Chi lo vuole un poeta oggi?
Dov’è il mio posto?
C’è un posto per me?
Il poeta è un reietto! È un diverso!! È un introverso!!!
Perché certe parole fanno così male?
Eppure tutti ci siamo passati per le parole dolorose, io poi, mi sono distrutto contro quel muro, a furia di centrarlo e ricentrarlo dopo una sempre folle rincorsa.
E se allora tutti ci siamo passati, come si può non capire un poeta e la sua attrazione per le parole?
Un poeta ha parole illustri, docili, dolci, per chi se le merita e anche per chi non se le merita, anzi, soprattutto per chi non se le merita.
Un poeta ha paura delle parole asettiche, inutili, vuote.
Io ho paura di tante cose; ho paura dei suoi occhi e del sole che ci si tuffa dentro, ma non solo sui suoi occhi, anche sulle sue labbra, su di lei, beato lui che può farlo, senza chiedere permesso può scaldarla, può farla star bene, senza preoccuparsi di essere poeta o meno e senza chiedere scusa.
Vorrei poter essere libero di scrivere e di versar lacrime ogni volta che voglio, ogni volta che una parola mi sfigura il cuore, ogni volta che vorrei essere come il sole.
Vorrei poter leggere negli occhi della gente, collezionare emozioni, sentimenti, paure, sguardi, vorrei riunirle insieme e morirci dentro, perdermi, in un mare di poesia.
Vorrei poter scegliere sempre le persone e il momento esatto in cui leggeranno le mie poesie, ho paura di lasciare le mie parole al vento, come polvere.
Vorrei essere leggero, impalpabile, volare oltre le montagne, le valli, oltre i mari e le stelle, mi sento così quando scrivo, mi sento me stesso, mi avvicino a me stesso, senza sentirmi in colpa e senza mai dire mi dispiace o chiedere permesso.

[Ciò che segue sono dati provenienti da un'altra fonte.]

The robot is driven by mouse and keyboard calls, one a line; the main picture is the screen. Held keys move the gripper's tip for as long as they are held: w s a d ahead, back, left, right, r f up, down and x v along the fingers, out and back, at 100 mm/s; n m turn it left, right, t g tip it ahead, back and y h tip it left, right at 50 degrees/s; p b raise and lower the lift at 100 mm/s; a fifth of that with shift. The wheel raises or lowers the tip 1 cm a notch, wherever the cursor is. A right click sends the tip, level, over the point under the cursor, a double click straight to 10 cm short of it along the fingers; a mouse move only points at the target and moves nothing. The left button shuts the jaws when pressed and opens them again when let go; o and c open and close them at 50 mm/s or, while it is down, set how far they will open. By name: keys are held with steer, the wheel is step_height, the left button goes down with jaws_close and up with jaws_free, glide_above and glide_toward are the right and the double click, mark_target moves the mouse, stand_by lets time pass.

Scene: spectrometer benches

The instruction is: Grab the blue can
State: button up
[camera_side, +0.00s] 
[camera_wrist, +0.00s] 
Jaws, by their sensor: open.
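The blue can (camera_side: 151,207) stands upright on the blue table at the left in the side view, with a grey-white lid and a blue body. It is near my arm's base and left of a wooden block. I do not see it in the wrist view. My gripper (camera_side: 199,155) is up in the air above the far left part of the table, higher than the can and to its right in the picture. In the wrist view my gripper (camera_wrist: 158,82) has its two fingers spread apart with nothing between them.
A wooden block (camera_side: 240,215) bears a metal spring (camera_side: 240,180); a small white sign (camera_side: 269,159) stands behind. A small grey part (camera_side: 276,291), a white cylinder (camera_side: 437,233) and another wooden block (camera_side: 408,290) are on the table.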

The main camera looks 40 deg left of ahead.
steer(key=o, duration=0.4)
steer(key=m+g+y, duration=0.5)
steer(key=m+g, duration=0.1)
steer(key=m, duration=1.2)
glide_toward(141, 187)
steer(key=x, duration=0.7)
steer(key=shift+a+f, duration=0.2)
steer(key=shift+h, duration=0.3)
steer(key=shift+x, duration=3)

Vorrei poter fingere sempre di non essere poeta, perché per me poeta non è una persona che scrive, per me essere poeta vuol dire essere nessuno e avvicinarsi ad essere qualcosa, vuol dire essere qualcuno che ha immagini, suoni, parole che esplodono e di cui deve assolutamente liberarsi al più presto per sentirsi leggero e sentirsi impalpabile.
Una chitarra suona in mille modi, un pianoforte in miliardi, stasera, la mia chitarra e il mio pianoforte, suonano in un modo soltanto.
Suonano per me! per tutte le volte che ho dovuto fingere di non essere poeta! artista, strano, introverso, suonano per tutte le persone che invece mi hanno concesso di non fingere, senza chiedere scusa.
Mi dispiace per me, chissà dove andrò a finire, ma ora non mi importa, tanto … sono impalpabile, leggero, sono immortale!sono alto!oltre le valli, oltre i mari!! il vento mi trasporta via a casaccio come fossi piuma in un turbine! … e…io volo via .. è da sempre che amo…. Volare via….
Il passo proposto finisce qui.